Yehoshua Ftaya, named after our shared great-great-grandfather, was my very close friend. He was the firstborn and I was the youngest of five, so in a way, I became his older brother. We would spend hours playing with his huge toy car collection or the Israeli game Five Stones. We would walk together to school and he would listen to the fantastic tales I invented. He especially loved the ones featuring a giant dog, whom we called כלבי – Kalbi [I didn’t know Clifford back then], who would rescue those in need and fight evil all over the world. His father, my uncle Carmi, loved quizzing us on Torah and Tanakh, and we would compete to see who can song on a higher note Iraqi liturgy, especially the last stanza of עוקד והנעקד והמזבח, a poem about the Akedah, the binding of Yitzhak, in which his brother Yinon’s name was mentioned. Losing Yehoshua so suddenly and inexplicably tore away parts of my life I would never be able to recover. I remember the guilt I felt at my Bar Mitzvah as I was thinking of his parents who would never see their Yehoshua celebrating his Bar Mitzvah.
That year was also the year I prayed 515 prayers, or maybe more. It was the year I started paying attention, for the first time in my life, to the second blessing of the Amidah:
אתה גבור לעולם ה’, מחיה מתים אתה רב להושיע… מחיה מתים ברחמים רבים… מקיים אמונתו לישני עפר… מלך ממית ומחיה ומצמיח ישועה. ונאמן אתה להחיות מתים ברוך אתה ה’ מחיה המתים
You are mighty for eternity, God. You revive the dead, O mighty redeemer… You revive the dead with great mercy… You keep Your promise to those slumbering in the dust… O King who brings death and life and who springs forth redemption. We trust that You will revive the dead. Barukh Ata HaShem, who revives the dead.

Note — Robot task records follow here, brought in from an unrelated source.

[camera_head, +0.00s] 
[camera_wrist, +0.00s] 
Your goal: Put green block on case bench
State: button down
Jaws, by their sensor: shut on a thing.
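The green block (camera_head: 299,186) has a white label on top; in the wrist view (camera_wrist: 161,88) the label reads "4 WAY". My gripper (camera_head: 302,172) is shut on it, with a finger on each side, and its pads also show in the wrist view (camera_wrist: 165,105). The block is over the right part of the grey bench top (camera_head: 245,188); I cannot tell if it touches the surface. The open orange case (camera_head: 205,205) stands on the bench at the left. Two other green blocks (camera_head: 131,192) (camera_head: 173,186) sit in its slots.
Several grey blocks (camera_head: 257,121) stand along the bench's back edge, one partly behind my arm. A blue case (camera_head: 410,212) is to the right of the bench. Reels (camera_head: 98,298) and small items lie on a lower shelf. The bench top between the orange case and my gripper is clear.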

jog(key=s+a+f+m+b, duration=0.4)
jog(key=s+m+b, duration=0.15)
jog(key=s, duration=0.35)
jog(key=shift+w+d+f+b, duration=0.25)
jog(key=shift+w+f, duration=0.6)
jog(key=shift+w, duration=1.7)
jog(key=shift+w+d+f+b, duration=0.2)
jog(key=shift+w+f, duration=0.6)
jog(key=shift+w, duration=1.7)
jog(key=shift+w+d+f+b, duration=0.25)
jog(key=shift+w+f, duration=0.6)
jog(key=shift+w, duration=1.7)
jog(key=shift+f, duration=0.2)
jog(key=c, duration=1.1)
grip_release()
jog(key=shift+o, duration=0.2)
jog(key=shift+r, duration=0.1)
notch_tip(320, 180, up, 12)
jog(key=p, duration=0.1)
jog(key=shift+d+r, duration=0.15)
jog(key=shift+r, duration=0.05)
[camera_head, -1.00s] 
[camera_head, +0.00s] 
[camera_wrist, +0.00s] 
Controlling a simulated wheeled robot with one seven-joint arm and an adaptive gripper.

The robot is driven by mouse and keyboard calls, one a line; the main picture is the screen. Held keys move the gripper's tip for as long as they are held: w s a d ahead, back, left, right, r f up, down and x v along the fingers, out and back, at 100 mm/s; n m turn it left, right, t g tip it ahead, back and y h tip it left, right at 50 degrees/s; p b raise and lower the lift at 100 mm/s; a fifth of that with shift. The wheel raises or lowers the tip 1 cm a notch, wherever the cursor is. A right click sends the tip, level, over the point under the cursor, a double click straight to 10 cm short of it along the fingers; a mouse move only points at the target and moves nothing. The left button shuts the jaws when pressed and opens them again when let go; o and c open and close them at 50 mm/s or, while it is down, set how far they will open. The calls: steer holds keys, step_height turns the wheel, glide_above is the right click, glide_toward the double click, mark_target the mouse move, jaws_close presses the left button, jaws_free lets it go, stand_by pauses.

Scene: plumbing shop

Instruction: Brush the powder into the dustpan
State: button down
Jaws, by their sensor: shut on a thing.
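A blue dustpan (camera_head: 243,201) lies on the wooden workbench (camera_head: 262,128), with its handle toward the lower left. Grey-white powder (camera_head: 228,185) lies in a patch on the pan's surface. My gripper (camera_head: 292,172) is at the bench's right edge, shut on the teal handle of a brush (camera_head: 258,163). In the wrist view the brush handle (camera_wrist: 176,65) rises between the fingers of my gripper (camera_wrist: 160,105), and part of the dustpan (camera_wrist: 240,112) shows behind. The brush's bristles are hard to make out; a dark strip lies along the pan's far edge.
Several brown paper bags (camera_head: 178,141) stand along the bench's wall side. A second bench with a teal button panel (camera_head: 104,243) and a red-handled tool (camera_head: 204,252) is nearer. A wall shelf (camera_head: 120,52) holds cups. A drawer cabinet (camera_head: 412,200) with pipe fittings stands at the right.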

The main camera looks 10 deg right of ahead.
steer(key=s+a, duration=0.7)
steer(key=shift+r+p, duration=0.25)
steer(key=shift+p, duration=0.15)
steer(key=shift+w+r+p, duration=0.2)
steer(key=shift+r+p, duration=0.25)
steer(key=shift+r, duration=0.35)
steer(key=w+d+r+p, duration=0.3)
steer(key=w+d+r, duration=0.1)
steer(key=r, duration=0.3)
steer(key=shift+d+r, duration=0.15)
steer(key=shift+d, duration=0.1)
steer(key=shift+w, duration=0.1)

The promise that God will revive the dead is mentioned in this blessing six times. I have been saying it for a while and maybe started understanding it when I was seven or eight, but the words seemed archaic and almost meaningless. It was only after Yehoshua died that I really connected to the words. I also saw his name יהושע in the words להושיע and ישועה, especially since our ancestor’s name was ישועה. When I realized that this blessing might be the key for bringing Yehoshua back from the dead I started reciting it with great fervor, and not only during the Shiva or Sheloshim. I remember clearly walking down the narrow alley od Shadal street in Jerusalem, coming back from my grandfather’s synagogue, thinking about the words of the blessing, and pleading with God.
I pleaded with Him in every prayer, and in between prayers. I told him that I am devastated by Yehoshua’s death and that surely He did not consider how this would affect me. I know it sounds selfish, but I felt that was my leverage with God. Yehoshua has already passed away but I was alive and suffering, and I was telling God that of He was waiting for a worthy opportunity to show His amazing might, to fulfill His promise, to show me that I can trust Him, to raise His mighty right arm and declare the all those who died are going to spring back to life, now is the time. I asked God to listen to me and I believe I did it more than 515 times that year.
Do I have to tell you whether my request was granted? You already know the answer.
Were my prayers worth it? They helped me cope with a very difficult period on my life. I still cannot understand why God did not intervene to save Yehoshua, and I cannot fathom the sorrow that his parents and siblings still feel, but during that year of prayers I slowly learned to adjust to reality. I have learned to pay more attention to what is happening around me, and to understand other people’s difficulties and challenges. It drove me to fight for a better world and to realize that when I plead with God I am actually making a commitment to be the best person I can be. It did not work for Moshe at the end of his journey, and I would have loved for the Torah to end on a happy note and to see Moshe crossing the Jordan, taking a moment to drink in the beauty of the Promised Land and of his personal great achievement, and then rest in peace.
God tells us the story through Moshe’s lenses, and maybe He sends us a message. We all struggle with tragedies and losses, and we most probably do not agree with what is happening, but we should not give up. We can shut down and accept the verdict without questions, or walk away from faith, but God is pleading with us to argue and plead. He doesn’t need it, but we do. He might not answer our call, at least not in a way we can intercept, but we will.